## GIVEN PROBLEM
Gather up the lines that contain "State".
◇ ◇ ◇
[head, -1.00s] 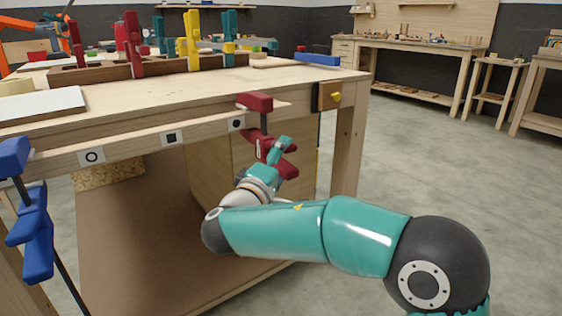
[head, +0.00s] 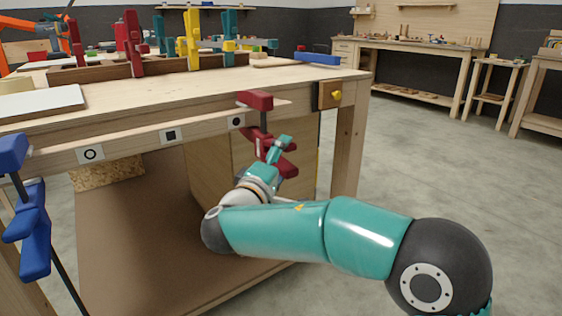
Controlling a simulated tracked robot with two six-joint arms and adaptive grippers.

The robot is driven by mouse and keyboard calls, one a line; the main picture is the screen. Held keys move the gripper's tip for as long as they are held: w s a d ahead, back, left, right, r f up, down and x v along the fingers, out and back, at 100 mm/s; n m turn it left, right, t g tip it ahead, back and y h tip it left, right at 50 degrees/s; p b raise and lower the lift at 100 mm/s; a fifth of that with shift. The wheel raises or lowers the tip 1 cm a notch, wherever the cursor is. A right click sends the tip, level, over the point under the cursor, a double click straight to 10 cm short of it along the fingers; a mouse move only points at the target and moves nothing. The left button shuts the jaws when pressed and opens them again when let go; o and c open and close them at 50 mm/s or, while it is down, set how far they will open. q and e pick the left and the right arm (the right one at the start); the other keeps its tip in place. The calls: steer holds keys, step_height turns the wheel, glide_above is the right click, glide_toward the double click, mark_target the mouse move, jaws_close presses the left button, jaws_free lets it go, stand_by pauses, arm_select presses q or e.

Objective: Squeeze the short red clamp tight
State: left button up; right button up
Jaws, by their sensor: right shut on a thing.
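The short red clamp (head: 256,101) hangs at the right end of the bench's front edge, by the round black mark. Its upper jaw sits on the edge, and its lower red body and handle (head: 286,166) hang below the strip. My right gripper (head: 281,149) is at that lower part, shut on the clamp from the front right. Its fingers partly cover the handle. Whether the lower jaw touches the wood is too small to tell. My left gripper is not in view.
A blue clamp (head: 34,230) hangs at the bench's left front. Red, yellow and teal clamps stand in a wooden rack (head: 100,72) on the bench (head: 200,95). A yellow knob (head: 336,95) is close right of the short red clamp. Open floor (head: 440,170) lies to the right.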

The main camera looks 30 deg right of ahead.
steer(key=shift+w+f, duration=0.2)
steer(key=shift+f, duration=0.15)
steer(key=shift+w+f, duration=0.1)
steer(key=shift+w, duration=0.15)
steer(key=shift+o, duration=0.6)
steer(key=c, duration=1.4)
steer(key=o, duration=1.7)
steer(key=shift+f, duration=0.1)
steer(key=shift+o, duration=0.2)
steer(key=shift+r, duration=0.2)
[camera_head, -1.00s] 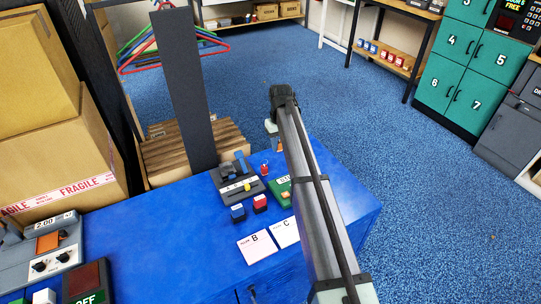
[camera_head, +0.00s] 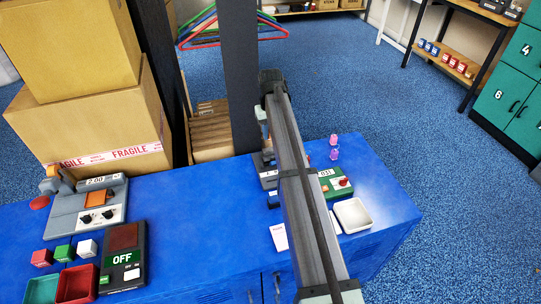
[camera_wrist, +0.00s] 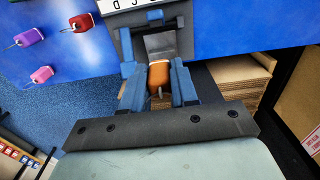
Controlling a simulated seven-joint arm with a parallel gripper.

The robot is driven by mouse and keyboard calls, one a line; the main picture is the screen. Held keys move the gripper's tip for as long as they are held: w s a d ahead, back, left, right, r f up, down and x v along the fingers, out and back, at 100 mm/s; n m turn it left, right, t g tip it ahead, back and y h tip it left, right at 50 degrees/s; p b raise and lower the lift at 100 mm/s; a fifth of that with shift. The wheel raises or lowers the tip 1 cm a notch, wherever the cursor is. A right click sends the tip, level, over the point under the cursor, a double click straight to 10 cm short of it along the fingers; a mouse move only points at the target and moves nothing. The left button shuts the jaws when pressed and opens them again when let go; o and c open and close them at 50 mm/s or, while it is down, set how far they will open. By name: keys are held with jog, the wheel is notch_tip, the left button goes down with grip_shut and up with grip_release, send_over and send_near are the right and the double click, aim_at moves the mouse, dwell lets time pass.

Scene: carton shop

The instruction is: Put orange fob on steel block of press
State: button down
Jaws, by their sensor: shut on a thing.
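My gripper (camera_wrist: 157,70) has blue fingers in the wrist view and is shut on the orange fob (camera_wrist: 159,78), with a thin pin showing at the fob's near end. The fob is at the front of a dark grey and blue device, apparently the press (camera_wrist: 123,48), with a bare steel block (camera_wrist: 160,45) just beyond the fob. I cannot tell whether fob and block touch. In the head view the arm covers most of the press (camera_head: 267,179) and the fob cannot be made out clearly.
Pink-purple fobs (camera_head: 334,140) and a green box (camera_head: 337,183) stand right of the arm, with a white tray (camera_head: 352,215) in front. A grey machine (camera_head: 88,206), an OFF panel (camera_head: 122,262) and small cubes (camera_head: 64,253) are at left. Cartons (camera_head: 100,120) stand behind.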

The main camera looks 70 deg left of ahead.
◇ ◇ ◇
## ANSWER FOR THE TASK
State: left button up; right button up
State: button down

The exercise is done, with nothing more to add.